◆ **INSTRUCTIONS TO FOLLOW**: How many lines in the records below contain the word "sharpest"? Answer with the number alone.

---- DATASET EXCERPTS

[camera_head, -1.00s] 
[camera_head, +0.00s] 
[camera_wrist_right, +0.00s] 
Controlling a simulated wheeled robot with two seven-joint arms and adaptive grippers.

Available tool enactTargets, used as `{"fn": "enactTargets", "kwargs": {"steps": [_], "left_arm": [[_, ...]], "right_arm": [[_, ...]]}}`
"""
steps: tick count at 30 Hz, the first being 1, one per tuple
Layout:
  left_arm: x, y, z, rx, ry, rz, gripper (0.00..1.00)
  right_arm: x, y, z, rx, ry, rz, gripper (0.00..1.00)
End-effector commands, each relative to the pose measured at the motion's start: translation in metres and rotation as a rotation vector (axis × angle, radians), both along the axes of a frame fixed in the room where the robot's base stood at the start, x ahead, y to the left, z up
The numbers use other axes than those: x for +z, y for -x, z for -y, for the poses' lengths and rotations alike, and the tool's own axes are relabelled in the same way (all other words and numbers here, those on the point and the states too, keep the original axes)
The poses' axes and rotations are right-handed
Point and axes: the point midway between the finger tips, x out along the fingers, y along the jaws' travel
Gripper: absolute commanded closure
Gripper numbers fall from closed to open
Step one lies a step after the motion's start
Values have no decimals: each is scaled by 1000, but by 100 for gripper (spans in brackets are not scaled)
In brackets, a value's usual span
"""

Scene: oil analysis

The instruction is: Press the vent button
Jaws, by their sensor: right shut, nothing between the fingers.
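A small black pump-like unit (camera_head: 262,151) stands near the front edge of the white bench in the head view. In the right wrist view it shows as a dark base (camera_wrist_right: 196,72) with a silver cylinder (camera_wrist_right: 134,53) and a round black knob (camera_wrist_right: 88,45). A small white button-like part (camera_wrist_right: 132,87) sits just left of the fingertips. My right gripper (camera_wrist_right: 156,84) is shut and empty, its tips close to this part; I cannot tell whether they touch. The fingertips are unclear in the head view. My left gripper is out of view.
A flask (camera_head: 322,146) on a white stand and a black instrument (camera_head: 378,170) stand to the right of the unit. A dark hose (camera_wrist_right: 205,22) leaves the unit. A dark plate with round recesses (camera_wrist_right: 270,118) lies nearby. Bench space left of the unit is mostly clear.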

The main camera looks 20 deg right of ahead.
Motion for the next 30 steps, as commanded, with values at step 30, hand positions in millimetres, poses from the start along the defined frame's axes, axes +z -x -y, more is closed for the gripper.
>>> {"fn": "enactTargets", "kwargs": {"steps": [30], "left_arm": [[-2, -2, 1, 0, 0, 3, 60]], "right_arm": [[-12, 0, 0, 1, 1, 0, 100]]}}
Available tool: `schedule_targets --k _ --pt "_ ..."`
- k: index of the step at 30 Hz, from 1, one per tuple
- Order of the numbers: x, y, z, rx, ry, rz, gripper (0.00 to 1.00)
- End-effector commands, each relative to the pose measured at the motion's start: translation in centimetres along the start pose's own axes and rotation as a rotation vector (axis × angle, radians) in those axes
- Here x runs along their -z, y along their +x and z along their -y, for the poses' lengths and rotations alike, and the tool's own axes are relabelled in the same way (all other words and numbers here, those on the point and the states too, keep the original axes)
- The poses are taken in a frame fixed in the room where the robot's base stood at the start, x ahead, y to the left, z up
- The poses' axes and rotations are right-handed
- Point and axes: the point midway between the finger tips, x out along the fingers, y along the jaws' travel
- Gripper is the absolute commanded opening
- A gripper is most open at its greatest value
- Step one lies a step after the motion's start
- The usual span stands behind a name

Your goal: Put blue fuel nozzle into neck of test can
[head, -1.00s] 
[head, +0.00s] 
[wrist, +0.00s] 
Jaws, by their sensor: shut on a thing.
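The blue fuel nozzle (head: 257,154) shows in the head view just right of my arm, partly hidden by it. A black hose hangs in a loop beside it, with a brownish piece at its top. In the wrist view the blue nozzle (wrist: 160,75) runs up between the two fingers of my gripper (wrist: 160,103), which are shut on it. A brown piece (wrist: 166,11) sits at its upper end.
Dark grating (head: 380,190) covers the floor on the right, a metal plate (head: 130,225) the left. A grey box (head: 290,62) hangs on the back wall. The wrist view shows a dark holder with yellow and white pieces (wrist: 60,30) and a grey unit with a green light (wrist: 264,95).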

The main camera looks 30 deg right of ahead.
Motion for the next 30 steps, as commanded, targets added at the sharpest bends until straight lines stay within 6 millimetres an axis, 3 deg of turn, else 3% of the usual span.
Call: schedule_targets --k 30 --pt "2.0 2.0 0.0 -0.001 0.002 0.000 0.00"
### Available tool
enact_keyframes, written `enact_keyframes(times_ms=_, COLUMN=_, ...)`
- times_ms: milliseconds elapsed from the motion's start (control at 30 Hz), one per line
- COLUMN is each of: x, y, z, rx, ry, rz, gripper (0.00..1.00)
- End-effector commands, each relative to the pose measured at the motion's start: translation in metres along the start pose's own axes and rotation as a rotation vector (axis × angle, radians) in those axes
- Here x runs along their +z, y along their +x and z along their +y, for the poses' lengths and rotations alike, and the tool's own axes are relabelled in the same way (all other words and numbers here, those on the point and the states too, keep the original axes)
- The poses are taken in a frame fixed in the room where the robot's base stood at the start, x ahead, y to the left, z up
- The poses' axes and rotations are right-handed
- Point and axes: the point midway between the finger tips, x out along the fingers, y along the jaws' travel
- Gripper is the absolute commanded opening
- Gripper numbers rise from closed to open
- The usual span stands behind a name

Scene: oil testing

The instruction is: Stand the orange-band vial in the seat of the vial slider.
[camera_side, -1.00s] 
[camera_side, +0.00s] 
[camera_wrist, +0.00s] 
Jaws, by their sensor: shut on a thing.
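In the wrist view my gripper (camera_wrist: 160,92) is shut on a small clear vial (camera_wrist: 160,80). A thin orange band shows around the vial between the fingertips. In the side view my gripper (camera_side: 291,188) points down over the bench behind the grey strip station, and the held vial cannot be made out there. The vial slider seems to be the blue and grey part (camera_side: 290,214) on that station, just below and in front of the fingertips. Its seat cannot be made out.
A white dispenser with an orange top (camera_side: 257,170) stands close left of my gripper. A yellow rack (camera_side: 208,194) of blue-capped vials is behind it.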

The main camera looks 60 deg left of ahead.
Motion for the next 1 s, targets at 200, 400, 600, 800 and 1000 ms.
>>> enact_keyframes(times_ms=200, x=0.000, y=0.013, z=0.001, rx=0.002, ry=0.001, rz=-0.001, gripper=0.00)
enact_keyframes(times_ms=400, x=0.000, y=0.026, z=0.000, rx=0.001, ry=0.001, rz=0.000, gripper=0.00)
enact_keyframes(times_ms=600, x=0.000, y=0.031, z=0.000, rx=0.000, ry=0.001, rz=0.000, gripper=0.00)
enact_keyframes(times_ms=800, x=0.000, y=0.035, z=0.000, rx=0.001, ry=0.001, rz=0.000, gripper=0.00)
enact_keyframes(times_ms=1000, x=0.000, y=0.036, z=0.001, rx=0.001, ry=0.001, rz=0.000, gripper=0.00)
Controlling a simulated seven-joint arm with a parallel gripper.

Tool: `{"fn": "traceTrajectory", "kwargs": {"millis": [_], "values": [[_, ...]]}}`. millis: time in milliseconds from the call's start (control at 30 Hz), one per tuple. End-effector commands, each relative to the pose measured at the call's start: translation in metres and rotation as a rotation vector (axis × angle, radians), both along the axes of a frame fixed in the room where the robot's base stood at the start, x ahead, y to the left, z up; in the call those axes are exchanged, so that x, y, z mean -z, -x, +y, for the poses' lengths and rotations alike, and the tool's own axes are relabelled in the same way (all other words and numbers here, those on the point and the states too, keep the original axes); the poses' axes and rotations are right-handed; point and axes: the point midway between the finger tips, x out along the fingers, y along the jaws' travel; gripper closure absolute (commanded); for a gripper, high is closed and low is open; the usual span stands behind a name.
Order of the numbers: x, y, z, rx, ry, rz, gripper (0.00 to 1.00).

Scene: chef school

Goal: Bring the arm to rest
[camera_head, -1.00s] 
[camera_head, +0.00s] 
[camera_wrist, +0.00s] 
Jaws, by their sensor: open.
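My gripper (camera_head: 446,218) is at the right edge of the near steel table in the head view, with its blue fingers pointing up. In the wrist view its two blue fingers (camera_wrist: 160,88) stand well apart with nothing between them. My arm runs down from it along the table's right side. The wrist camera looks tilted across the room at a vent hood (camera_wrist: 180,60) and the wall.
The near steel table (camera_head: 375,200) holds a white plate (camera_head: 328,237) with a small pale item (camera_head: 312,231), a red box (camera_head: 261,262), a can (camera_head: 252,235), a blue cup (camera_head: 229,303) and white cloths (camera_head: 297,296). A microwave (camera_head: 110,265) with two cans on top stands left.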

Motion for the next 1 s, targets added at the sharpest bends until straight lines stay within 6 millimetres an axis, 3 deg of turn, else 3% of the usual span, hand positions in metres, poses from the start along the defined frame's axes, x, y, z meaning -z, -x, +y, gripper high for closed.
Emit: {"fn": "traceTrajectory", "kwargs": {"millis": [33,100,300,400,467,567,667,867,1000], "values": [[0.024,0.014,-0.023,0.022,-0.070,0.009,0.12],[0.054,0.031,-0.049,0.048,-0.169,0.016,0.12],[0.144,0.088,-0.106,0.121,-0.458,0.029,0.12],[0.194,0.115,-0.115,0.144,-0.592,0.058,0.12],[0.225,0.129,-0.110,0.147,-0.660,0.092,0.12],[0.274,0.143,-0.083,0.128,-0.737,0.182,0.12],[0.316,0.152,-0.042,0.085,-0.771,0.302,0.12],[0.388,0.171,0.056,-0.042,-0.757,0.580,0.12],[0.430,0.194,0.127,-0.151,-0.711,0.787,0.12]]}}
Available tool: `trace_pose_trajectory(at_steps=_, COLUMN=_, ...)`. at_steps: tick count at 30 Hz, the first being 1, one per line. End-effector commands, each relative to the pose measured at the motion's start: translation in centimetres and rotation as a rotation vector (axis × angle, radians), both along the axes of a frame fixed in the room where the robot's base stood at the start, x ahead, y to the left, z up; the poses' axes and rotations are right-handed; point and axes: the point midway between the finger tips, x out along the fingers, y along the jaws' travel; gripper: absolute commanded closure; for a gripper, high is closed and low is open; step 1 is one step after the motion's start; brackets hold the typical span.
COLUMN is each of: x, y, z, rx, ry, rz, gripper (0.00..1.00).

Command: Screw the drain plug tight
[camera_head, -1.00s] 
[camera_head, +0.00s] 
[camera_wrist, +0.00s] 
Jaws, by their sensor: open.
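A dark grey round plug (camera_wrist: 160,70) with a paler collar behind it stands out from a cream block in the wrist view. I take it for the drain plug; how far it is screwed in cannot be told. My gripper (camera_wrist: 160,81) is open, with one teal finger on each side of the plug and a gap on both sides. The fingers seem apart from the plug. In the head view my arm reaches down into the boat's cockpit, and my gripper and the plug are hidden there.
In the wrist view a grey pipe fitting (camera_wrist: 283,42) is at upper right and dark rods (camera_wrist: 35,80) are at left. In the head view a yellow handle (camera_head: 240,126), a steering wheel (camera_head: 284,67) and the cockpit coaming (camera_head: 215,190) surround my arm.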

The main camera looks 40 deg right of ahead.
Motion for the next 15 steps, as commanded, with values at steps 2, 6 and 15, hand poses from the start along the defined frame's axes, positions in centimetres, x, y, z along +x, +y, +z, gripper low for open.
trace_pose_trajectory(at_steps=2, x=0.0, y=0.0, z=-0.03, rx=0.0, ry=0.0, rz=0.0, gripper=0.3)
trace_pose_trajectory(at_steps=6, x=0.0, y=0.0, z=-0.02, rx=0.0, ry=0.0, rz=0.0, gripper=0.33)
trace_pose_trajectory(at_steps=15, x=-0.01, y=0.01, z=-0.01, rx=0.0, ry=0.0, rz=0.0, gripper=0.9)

--------

◆ **OUTPUT OF THE EXERCISE**: 2